Complying with Lead Laws
Back in the days before anyone knew better—we’re talking pre-1980—much of the paint used in homes contained lead. Over time, the paint would chip or crumble and the resulting dust caused serious health issues, especially for children and pregnant women.
Lead-based paint was used both inside and outside of homes, most notably on windows, baseboards, trim and doors. Many layers of lead-based paint have been disturbed through the years during remodeling or home repair and it’s necessary for anyone selling a home to be aware of this.
The Environmental Protection Agency issued a report revealing that lead can affect children’s brains and developing nervous systems, resulting in reduced intelligence, learning disabilities and behavioral problems.
In a study released by the Department of Health, the agency reported that about 75% of all homes built before 1978 contain some lead-based paint. Furthermore, it’s estimated that more than 38 million homes in the U.S. still contain lead paint.
So, a chief concern of anyone buying or selling a house should be to address the possibility of any lead paint in the home and it’s vital that anyone dealing with paint in older homes treat it as if it is hazardous material.
Real estate agents and their sellers are required to disclose any presence of known lead paint and lead hazards during the sale or rental of housing. The same holds true for renovation and remodeling contractors, who are required to warn customers of the hazards of lead paint.
Last year, the first federal regulation on the remodeling industry was enacted concerning this important hazard.
To ensure that all lead paint is removed safely and effectively, the U.S. Environmental Protection Agency’s “Lead: Renovation, Repair and Painting” rule governing the work of professional remodelers in homes where there is lead-based paint was published in the Federal Register on Earth Day, April 22, 2010.
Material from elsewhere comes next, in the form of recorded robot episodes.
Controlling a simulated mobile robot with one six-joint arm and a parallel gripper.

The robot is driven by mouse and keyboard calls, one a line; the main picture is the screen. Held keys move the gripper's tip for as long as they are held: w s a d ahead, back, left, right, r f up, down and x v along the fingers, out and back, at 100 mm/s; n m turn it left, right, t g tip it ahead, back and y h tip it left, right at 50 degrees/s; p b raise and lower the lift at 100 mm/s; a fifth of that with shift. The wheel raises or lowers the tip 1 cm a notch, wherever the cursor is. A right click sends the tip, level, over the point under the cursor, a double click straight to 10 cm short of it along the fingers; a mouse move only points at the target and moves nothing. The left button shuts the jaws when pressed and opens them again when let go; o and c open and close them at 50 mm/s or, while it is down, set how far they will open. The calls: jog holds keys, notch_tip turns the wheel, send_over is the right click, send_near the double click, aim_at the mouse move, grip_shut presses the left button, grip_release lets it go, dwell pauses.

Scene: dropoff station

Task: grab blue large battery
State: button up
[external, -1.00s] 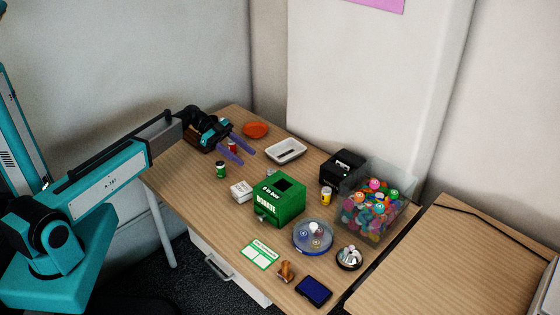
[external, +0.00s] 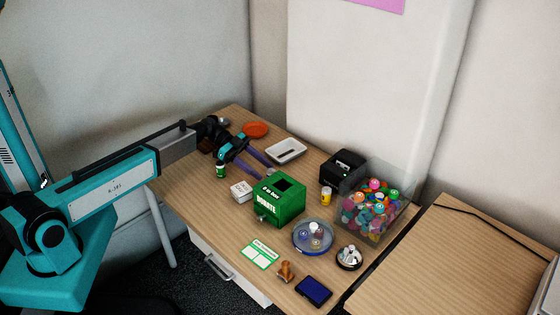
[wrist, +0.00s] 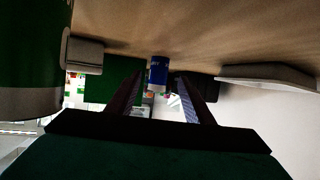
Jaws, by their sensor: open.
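The blue battery (wrist: 158,72) shows small in the wrist view, its blue side above a pale end, against the table. It appears between my fingertips but beyond them, with no visible contact. I cannot make it out in the external view. My gripper (external: 266,173) is open and low over the table, its purple fingers pointing toward the green donation box (external: 278,199). The two fingers also show in the wrist view (wrist: 160,84), apart with nothing held.
A green battery (external: 221,170) and a white box (external: 241,191) stand near my gripper's near side. A white tray (external: 286,151) lies on its far side. A yellow battery (external: 326,197), black device (external: 343,168) and clear bin (external: 376,205) stand farther right.

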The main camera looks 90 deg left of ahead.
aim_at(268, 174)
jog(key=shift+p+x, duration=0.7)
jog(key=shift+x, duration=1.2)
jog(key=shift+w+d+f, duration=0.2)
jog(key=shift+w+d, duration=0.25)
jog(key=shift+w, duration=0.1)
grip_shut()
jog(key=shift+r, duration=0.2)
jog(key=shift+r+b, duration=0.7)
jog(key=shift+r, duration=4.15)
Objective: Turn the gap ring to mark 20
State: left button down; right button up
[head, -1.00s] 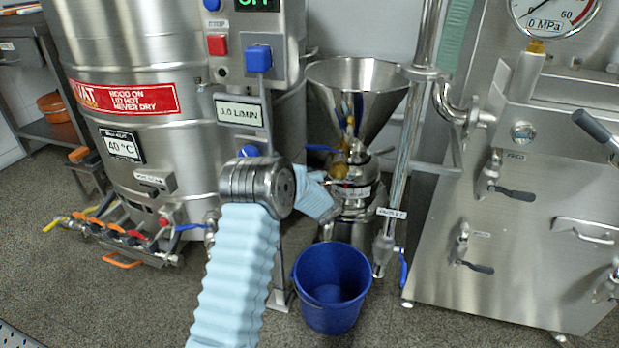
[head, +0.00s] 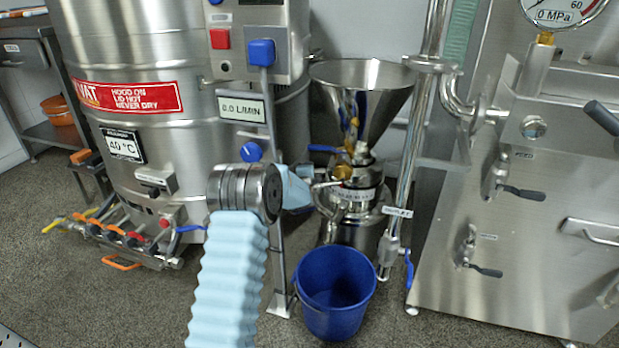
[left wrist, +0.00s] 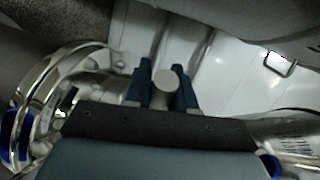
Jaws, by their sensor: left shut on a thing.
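The colloid mill stands in the middle of the head view, with a steel hopper (head: 362,90) on top and a gap ring (head: 360,193) with a marked band below it. The marks are too small to read. My left arm reaches the mill's left side, and its wrist hides much of the gripper there. In the left wrist view my left gripper (left wrist: 163,88) has its two dark blue fingers on either side of a round-ended grey handle (left wrist: 167,78) and is shut on it. My right gripper is in neither view.
A blue bucket (head: 335,300) stands on the floor in front of the mill. A steel pipe (head: 408,160) with a valve rises close on the mill's right. A large vat (head: 150,60) stands left, a steel machine panel (head: 530,240) right.

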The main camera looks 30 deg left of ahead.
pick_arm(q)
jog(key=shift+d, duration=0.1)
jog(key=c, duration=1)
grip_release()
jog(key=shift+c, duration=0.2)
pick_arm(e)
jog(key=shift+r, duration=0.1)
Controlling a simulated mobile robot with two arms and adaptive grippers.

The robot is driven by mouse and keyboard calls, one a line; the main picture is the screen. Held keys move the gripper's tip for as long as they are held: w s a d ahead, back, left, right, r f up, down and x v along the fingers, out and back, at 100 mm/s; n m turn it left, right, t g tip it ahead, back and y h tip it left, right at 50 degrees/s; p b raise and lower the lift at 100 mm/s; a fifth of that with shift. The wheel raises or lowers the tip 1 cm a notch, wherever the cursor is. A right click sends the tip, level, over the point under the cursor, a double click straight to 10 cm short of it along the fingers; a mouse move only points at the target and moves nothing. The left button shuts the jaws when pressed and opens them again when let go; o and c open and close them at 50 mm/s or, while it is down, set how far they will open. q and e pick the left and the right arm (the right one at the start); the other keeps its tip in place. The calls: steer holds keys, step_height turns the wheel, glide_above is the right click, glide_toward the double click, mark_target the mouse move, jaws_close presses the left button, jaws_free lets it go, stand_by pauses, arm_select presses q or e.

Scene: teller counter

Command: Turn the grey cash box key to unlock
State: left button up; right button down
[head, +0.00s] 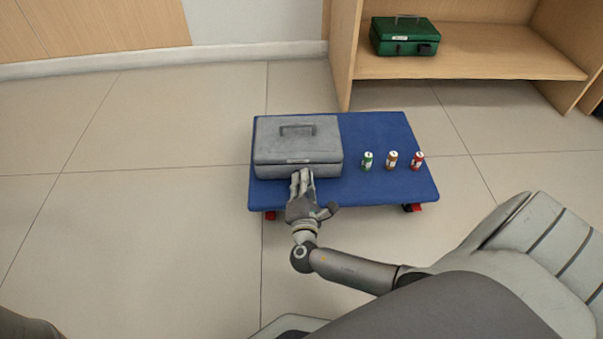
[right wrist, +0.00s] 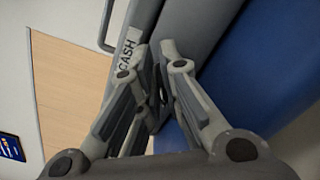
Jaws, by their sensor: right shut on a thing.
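The grey cash box (head: 298,142) stands closed on the blue platform, its handle folded on top of the lid. In the right wrist view, its front (right wrist: 185,22) shows a label reading CASH. My right gripper (head: 302,175) is at the middle of the box's front face, below the label. Its fingers (right wrist: 160,62) are closed together there on the key. The key itself is hidden by the fingers, so its turn angle cannot be told. My left gripper is not in view.
The blue platform (head: 385,133) has red casters and stands on the tiled floor. A green can (head: 367,161), an orange-brown can (head: 391,160) and a red can (head: 416,161) stand right of the box. A green cash box (head: 404,36) sits on a wooden shelf (head: 470,62) behind.

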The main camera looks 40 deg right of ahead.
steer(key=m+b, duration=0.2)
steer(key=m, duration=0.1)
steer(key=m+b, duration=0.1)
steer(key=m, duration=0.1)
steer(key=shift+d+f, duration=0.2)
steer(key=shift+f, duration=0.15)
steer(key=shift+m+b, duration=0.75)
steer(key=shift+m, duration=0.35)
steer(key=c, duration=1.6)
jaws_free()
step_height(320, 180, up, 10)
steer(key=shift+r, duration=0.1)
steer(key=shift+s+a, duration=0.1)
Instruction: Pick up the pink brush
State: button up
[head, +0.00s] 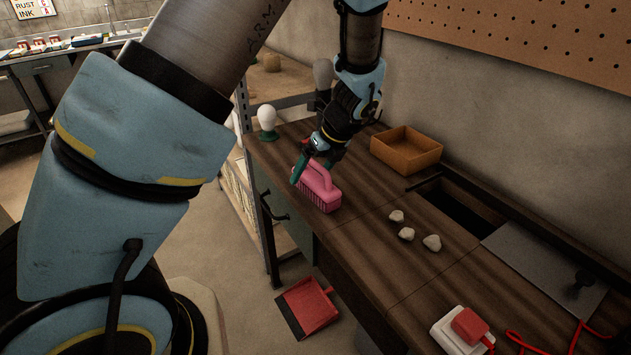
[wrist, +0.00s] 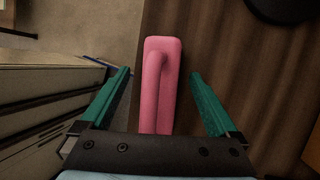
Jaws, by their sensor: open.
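The pink brush (head: 318,187) lies on the wooden counter near its front edge, bristles down and handle up. In the head view my gripper (head: 303,178) is right at the brush, with a green finger showing on its left side. In the wrist view the brush (wrist: 160,85) runs lengthwise between the two green fingers of my gripper (wrist: 162,85). The fingers are open, with a gap on each side of the brush. I cannot tell from these views how far the fingertips are above the counter.
A light bulb on a green base (head: 267,120) stands at the counter's far left end. An orange-brown tray (head: 406,149) sits behind the brush. Several pale stones (head: 406,233) lie to the right, near a dark opening (head: 459,206). A red dustpan (head: 309,306) is on the floor.

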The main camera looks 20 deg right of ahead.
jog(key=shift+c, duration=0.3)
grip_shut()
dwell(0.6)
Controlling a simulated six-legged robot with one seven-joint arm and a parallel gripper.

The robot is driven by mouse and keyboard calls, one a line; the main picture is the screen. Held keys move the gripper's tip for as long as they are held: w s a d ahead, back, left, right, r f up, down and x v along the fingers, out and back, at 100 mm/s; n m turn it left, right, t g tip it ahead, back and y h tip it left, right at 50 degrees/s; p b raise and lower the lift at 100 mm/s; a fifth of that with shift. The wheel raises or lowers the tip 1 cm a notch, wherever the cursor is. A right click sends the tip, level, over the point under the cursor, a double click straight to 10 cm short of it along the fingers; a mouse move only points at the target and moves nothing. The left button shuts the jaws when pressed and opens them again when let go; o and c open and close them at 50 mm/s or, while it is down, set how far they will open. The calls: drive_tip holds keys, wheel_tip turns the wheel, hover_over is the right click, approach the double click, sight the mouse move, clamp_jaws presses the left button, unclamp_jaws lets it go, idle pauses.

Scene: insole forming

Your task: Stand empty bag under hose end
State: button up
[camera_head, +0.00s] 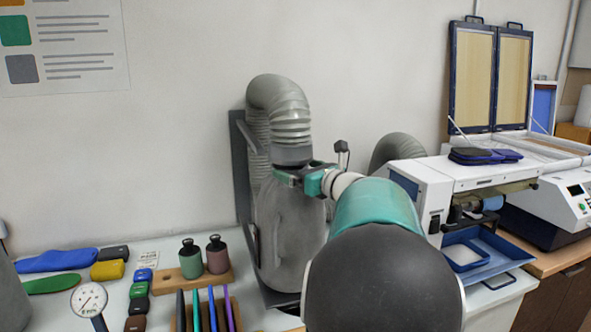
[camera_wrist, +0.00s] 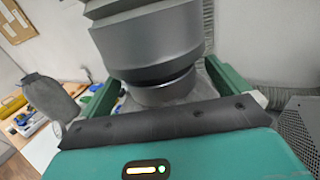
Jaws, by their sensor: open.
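The grey ribbed hose (camera_head: 280,98) arches over and points down; its dark end collar (camera_head: 292,155) also fills the wrist view's upper middle (camera_wrist: 155,45). A grey bag (camera_head: 280,235) stands upright under the hose end, against a dark frame. My gripper (camera_head: 302,178) is open at the level of the bag's top, just below the collar. In the wrist view its green fingers stand on either side of the collar's lower ring (camera_wrist: 165,90). The bag's neck is mostly hidden by my gripper, so I cannot tell whether it is seated on the collar.
The dark upright frame (camera_head: 243,180) is close behind the bag. A white machine with a blue tray (camera_head: 475,258) is to the right. Another grey sack (camera_wrist: 47,97) shows at left in the wrist view.

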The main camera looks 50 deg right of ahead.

The law requires that anyone who is paid to renovate a home that was built before 1978 be trained and/or certified to follow lead paint safety practices. The new rule lists prohibited work practices, including open-torch burning and using high-heat guns and high-speed equipment such as grinders and sanders unless equipped with a HEPA filter. It also requires a cleaning inspection after the work is completed.
For homeowners who are unsure about their homes, sometimes it's easier to replace windows, doors, or woodwork than it is to remove the lead-based paint. This way, all traces of any paint will have been removed from the home.
Agents know that there’s no question that a home is worth more if they can say for certain that it contains no lead paint, so for the peace of mind of everyone involved, deal with all lead paint issues as soon as possible.